• _Work to do_: Output each line exactly as it appears, skipping any embedded picture.

• _Supplied information_:
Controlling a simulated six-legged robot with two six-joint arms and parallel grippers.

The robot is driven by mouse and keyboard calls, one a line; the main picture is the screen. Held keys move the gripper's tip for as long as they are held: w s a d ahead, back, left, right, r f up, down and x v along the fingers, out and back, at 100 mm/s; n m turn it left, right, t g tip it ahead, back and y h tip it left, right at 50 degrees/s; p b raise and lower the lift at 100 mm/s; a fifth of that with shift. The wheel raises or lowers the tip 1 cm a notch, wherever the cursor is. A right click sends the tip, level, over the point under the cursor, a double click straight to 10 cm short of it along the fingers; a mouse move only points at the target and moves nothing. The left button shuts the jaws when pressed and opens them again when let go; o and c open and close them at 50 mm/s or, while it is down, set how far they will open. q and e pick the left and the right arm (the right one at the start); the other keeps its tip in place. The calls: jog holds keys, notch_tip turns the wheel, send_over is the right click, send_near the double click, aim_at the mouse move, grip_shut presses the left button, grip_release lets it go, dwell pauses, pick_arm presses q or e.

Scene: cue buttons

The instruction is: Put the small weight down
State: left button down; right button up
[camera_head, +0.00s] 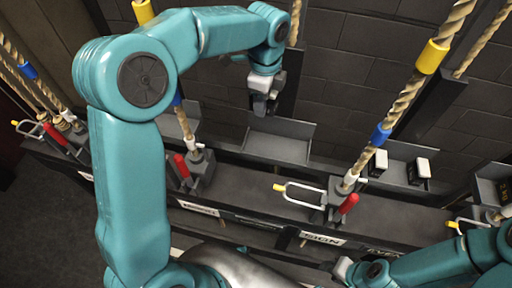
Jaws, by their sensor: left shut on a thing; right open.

• _Finished answer_:
Controlling a simulated six-legged robot with two six-joint arms and parallel grippers.

The robot is driven by mouse and keyboard calls, one a line; the main picture is the screen. Held keys move the gripper's tip for as long as they are held: w s a d ahead, back, left, right, r f up, down and x v along the fingers, out and back, at 100 mm/s; n m turn it left, right, t g tip it ahead, back and y h tip it left, right at 50 degrees/s; p b raise and lower the lift at 100 mm/s; a fifth of that with shift. The wheel raises or lowers the tip 1 cm a notch, wherever the cursor is. A right click sends the tip, level, over the point under the cursor, a double click straight to 10 cm short of it along the fingers; a mouse move only points at the target and moves nothing. The left button shuts the jaws when pressed and opens them again when let go; o and c open and close them at 50 mm/s or, while it is down, set how far they will open. q and e pick the left and the right arm (the right one at the start); the other keeps its tip in place. The calls: jog holds keys, notch_tip turns the wheel, send_over is the right click, send_near the double click, aim_at the mouse move, grip_shut presses the left button, grip_release lets it go, dwell pauses, pick_arm presses q or e.

Scene: cue buttons

The instruction is: Put the small weight down
State: left button down; right button up
[camera_head, +0.00s] 
Jaws, by their sensor: left shut on a thing; right open.

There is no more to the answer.